«Настоящая литература может быть только там, где её делают не исполнительные и благонадёжные чиновники, а безумцы, отшельники, еретики, мечтатели, бунтари, скептики. А если писатель должен быть благоразумным, должен быть католически-правоверным, должен быть сегодня полезным… тогда нет литературы бронзовой, а есть только бумажная, газетная, которую читают сегодня и в которую завтра завёртывают глиняное мыло…», — так о литературе, а точнее, о себе говорил Евгений Замятин. На протяжении всей жизни «художник слова» не переставал быть «бунтарём», и это отчётливо проявилось в его творчестве.

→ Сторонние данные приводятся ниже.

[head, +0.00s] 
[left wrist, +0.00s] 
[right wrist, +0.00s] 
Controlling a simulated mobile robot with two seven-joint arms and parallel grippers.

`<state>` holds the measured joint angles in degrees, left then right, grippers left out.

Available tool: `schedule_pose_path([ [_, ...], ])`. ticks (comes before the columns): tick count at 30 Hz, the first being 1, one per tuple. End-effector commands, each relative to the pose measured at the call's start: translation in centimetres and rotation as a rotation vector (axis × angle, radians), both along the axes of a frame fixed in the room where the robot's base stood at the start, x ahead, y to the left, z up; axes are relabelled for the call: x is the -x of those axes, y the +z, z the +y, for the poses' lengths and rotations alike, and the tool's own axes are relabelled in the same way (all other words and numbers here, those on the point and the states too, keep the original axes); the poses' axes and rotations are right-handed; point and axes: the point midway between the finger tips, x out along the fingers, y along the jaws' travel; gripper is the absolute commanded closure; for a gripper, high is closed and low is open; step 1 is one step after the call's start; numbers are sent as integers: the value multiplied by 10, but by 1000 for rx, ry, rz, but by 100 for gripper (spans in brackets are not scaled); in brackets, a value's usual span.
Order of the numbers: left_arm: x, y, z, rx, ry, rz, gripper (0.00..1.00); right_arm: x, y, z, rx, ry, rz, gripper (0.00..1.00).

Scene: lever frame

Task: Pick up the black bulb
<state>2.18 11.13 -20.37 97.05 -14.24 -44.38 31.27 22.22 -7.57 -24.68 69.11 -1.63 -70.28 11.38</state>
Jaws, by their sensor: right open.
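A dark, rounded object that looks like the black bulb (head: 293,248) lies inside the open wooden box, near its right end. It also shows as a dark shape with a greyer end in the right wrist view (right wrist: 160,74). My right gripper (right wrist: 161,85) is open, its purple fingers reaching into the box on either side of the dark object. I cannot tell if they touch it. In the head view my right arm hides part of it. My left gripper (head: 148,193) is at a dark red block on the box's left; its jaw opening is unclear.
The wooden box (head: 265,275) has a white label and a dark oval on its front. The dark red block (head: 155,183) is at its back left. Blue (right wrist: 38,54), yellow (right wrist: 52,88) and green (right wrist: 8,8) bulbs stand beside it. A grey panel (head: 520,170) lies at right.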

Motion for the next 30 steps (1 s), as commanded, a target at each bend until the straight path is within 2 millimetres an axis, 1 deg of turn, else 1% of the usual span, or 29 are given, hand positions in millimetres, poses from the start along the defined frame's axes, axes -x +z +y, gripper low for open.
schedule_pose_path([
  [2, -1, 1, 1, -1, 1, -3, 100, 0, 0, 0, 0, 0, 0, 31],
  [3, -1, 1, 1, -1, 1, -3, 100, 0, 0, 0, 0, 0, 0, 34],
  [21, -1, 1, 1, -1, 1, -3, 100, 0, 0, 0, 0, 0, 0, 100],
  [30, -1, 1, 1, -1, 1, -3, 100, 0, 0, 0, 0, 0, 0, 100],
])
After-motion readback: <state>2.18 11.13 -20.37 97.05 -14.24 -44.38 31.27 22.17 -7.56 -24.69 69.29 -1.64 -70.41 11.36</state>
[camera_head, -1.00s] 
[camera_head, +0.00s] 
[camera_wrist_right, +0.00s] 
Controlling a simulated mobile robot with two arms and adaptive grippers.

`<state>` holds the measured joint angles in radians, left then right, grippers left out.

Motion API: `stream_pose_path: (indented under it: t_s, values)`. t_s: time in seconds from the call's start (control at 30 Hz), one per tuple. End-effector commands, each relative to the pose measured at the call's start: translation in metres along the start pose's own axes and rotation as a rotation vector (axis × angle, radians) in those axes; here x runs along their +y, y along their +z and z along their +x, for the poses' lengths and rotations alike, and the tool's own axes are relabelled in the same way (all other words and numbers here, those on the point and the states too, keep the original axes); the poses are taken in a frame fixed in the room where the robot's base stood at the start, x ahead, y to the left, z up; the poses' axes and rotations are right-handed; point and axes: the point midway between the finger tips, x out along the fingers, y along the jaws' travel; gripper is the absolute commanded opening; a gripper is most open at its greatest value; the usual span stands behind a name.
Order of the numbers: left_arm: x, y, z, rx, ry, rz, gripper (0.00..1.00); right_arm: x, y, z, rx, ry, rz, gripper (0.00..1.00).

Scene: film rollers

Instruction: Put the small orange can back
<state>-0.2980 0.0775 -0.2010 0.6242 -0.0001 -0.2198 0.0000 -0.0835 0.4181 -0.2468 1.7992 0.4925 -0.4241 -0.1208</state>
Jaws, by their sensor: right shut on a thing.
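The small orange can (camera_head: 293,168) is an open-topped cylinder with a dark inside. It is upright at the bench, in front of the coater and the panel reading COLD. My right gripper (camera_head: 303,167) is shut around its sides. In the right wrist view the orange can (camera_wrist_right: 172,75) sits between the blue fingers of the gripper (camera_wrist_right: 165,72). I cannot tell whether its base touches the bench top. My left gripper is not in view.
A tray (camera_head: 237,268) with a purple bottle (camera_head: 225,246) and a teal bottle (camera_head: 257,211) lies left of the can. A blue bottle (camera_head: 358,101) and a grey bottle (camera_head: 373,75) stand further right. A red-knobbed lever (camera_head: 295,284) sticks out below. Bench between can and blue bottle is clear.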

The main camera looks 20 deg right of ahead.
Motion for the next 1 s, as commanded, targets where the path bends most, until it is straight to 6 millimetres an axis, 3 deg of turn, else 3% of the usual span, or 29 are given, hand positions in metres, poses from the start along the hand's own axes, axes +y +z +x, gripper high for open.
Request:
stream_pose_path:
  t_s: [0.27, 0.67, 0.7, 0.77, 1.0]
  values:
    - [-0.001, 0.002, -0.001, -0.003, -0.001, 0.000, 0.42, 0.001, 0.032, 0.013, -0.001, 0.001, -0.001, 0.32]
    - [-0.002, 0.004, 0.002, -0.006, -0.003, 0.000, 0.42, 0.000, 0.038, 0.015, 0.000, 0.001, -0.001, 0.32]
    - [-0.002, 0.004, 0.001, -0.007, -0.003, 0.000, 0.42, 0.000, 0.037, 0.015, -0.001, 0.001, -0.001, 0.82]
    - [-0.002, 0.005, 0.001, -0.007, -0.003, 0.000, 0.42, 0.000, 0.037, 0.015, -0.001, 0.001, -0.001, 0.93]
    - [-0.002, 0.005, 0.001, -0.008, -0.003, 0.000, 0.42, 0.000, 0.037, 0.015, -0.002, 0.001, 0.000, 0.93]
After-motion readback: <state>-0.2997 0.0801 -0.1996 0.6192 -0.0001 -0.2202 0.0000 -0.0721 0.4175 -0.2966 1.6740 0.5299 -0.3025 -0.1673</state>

В автобиографии Замятин писал, что он «вырос под роялем: мать — хорошая музыкантша. Года в четыре — уже читал. Детство — почти без товарищей: товарищи — книги». И в гимназии, которую будущий прозаик закончил с отличием, лучше всего ему давались сочинения. Но чтобы проверить себя, юноша поступил на кораблестроительный факультет Политехнического института в Петербурге и стал неплохим инженером. Но быть «инженером человеческих душ» было интереснее.
Первая повесть «Уездное» стала и первым успехом Замятина. Произведение по достоинству оценил Максим Горький. «Прочитай, получишь удовольствие», — писал он жене. А ещё через 7 лет сказал о Замятине: «Он хочет писать как европеец, изящно, остро, со скептической усмешкой, но, пока, не написал ничего лучше «Уездного».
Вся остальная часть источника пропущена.